Because of the growing threats from the dissatisfied lots, the TU lately asked the government to provide security to its staff and properties. The TU authorities accused the Nepal Students Union, Kirtipur of issuing threats to the university staff, office-bearers and employees and for padlocking the main administrative office, vandalising properties. It has also created obstructions in the TU's daily administrative work by barging into the office. It also urged the government to take necessary action against the group that is trying to take the university hostage through padlocking, and manage security personnel. Similarly, as a result of the padlocking of the account section, college staff, and employees across the country under the TU have been deprived of salaries for two months while the retired college staffs and employees have also been deprived of pension and gratuity. 


This is not the first time that TU offices have been locked out or long strikes have been held in the university, thus hampering not only the administrative works but also hindering the continuation of academic activities. Meanwhile, the agitating student bodies accused the TU administration of providing affiliation to unnecessary colleges and others compelling it to take the extreme steps. Despite both sides trading blames, what everyone agrees is the fact that politicisation is the root of all evils that have taken place in this university which still boasts of having a large number of colleges and campuses across the nation. Disturbances have without doubt their direct bearings on the academic excellence of plethora of students. It is not hidden to us that the TU authorities often struggle to streamline its academic years and publication of results in time. Owing to lacklustre performance, the university reels from lack of quality in its education system as it is accused of failing to produce competitive well-trained students from its colleges and campuses.

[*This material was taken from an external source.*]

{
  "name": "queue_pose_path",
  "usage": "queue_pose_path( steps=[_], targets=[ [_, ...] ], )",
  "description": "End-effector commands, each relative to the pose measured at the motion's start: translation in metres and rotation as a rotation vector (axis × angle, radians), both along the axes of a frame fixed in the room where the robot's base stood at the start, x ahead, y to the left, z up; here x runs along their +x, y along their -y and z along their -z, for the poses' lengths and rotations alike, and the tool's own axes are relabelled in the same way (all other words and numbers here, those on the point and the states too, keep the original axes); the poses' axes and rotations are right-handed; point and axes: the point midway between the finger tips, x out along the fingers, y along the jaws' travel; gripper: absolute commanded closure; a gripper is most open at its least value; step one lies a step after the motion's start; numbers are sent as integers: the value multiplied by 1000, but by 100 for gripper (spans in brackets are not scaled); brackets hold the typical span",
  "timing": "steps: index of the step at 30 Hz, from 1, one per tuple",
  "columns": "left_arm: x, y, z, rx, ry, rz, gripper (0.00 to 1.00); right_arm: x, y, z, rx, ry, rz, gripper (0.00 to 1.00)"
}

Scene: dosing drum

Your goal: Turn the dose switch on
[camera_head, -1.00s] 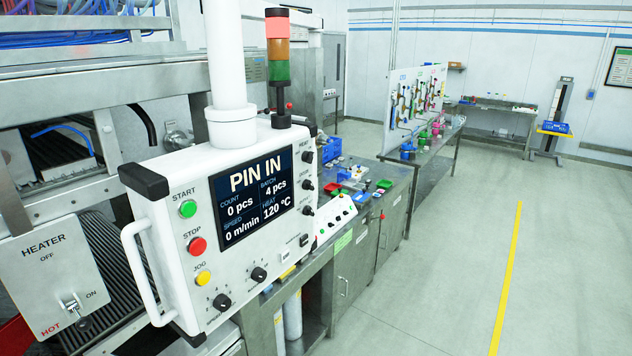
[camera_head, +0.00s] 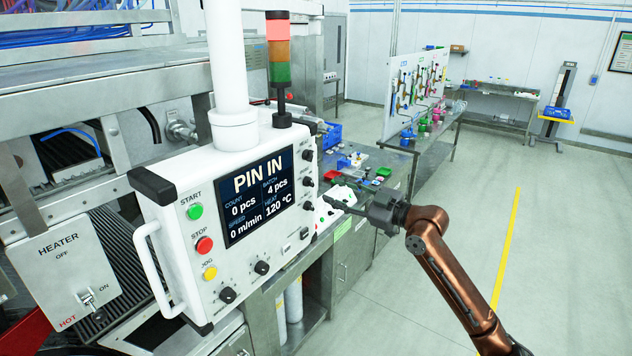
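No label reading "dose" is legible. The white control panel (camera_head: 165,215) shows PIN IN on its screen (camera_head: 257,195). Dark knobs, one of them the upper side knob (camera_head: 308,155), line its right edge, and two more sit along the bottom. A low white box (camera_head: 343,193) with small controls stands behind the panel on the bench. My right gripper (camera_head: 332,204) reaches in front of this box and hides part of it. Its fingers are seen edge-on, so their opening is unclear. My left gripper is not in view.
A HEATER box (camera_head: 64,270) with a toggle is at the left. A white handle (camera_head: 150,268) sticks out from the panel. A signal tower (camera_head: 279,65) rises behind it. Small coloured parts lie on the bench beyond. The floor (camera_head: 420,290) at right is clear.

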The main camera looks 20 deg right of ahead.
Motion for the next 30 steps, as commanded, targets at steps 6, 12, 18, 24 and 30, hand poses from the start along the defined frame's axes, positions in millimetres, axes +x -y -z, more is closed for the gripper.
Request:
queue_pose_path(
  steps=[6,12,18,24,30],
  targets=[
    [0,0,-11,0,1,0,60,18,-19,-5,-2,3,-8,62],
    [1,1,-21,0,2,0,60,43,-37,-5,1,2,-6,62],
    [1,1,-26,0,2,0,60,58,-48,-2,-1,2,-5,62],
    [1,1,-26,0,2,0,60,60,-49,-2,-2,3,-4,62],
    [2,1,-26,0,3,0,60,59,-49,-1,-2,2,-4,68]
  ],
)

The lengthy padlocking, which is an outcome of deep differences between the administration and student and teacher groups, even compelled Prime Minister Sher Bahadur Deuba to express his dissatisfaction. At a programme on Friday, PM Deuba mentioned that padlocking universities was not a solution to the reigning problems. He asked students, teachers and officials to jointly work and cooperate to enhance the degrading education institutions across the nation rather than padlocking them. The agitating sides and other concerned must engage in dialogues to end the padlocking and strikes in the academic institutions. Indeed, holding dialogues in a positive manner appears to be key to ending all kinds of problems being witnessed in the nation’s top university that has a major responsibility to impart standard higher education, to involve in extensive, practical and timely creation of knowledge and research in the fields of arts, science, technology and vocation. The TU administration and its student unions must engage towards this direction rather than involving in head-butting out of deep resentment.